Ordered love. First the family. Then the שבט. Then the nation. Each part holy in its place, each part standing around the center.
Hashem’s love does not erase structure. It creates structure.
That is the תורה of ספר במדבר. And that is the תורה of every Yiddishe home.
And it is no accident that we live all of this during ספירת העומר. Hashem counts כלל ישראל in the מדבר, and we ourselves count from Pesach toward Shavuos. The count is not meant to reduce us. It is meant to refine us. From the קרבן העומר of שעורים, animal food, toward the שתי הלחם of חטים, the food of אדם — we count our way toward becoming people ready to receive תורה. Hashem counts us with חיבה, and we count ourselves toward responsibility.

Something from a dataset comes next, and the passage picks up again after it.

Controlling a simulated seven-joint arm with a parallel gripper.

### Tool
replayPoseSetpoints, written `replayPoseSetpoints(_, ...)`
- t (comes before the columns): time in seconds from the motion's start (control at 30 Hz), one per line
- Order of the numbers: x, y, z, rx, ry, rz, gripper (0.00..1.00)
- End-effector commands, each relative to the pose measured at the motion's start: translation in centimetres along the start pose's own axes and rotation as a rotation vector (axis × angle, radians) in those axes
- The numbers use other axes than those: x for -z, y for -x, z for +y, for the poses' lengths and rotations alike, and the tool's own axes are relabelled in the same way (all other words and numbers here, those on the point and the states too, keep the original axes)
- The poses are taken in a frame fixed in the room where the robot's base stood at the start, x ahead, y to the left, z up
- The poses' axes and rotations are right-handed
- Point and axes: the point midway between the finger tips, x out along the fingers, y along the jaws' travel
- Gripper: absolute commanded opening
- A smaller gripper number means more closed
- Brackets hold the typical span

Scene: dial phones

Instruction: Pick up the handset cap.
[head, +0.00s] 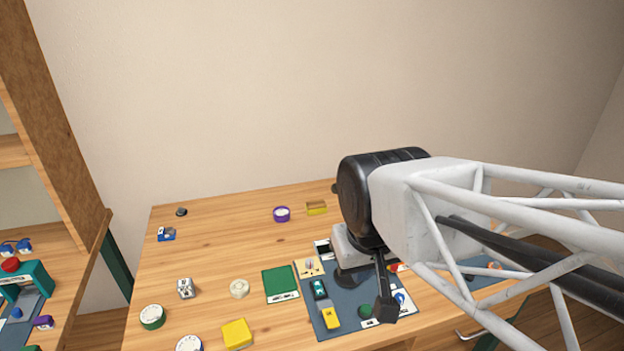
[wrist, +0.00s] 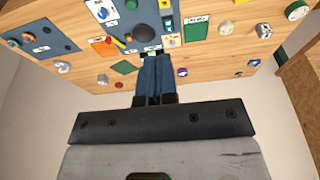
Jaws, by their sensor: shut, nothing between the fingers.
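I cannot tell for sure which thing is the handset cap. A cream round piece with a raised centre (head: 239,288) lies on bare wood left of the green board. A purple-rimmed round piece (head: 282,214) lies farther back, and a small black round piece (head: 181,212) lies at the far left. My gripper (head: 385,312) hangs over the front right of the dark mat. In the wrist view my gripper's fingers (wrist: 155,55) are together with nothing between them, pointing at the mat area. The arm hides part of the mat in the head view.
The dark mat (head: 313,306) holds several small labelled parts. A green board (head: 280,281), a yellow block (head: 237,333), a green-rimmed disc (head: 152,317) and a metallic part (head: 185,288) stand to its left. A shelf (head: 75,270) stands at the left. The table's back left is mostly clear.

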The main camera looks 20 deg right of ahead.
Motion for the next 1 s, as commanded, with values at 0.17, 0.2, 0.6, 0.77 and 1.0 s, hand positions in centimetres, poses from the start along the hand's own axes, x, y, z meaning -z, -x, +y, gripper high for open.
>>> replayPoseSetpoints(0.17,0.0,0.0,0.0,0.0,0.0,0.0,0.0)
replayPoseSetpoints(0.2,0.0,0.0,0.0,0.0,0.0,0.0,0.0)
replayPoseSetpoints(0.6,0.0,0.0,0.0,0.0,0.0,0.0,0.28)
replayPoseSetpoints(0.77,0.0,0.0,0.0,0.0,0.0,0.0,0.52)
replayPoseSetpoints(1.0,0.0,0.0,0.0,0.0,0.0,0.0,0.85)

May we be zoche to take this תורה with us.
May we learn to count our blessings the way Hashem counts כלל ישראל — out of חיבה. Not to reduce, but to reveal. Not to inventory what we have, but to recognize how precious it is. To look at our families, our children, our lives, and see the brachos Hashem has placed in front of us.
May we see the potential in every Yid — and in ourselves. May we see the beauty in the individuality of each נשמה (soul) the way the תורה sees the beauty of each שבט with its own דגל and its own מידה. And at the same time, may we see the beauty of כלל ישראל as one nation, one מחנה.
We are like droplets of water. Each droplet keeps its own shape, its own clarity, its own integrity. And all the droplets together form one ocean. The ocean does not erase the droplet. The droplet does not lose itself in the ocean. That is what כלל ישראל is.
And may we be zoche, in these very days of ספירה, to make that climb — from בהמה toward אדם, from the raw beginnings of who we are toward the refined קדושה we are meant to be. May the homes we build, and the תורה we teach inside them, carry us day by day to הר סיני — counted, beloved, ready — to receive the תורה anew, as if it were given today.
May Hashem give us the eyes to see our brachos, and the hearts to honor them. And may we be zoche to see, very soon, the day when the משכן stands again, when the לוי serves at the center, when every שבט is restored to its place — and all of כלל ישראל, distinct and one, droplets and ocean, stands as אדם before Hashem.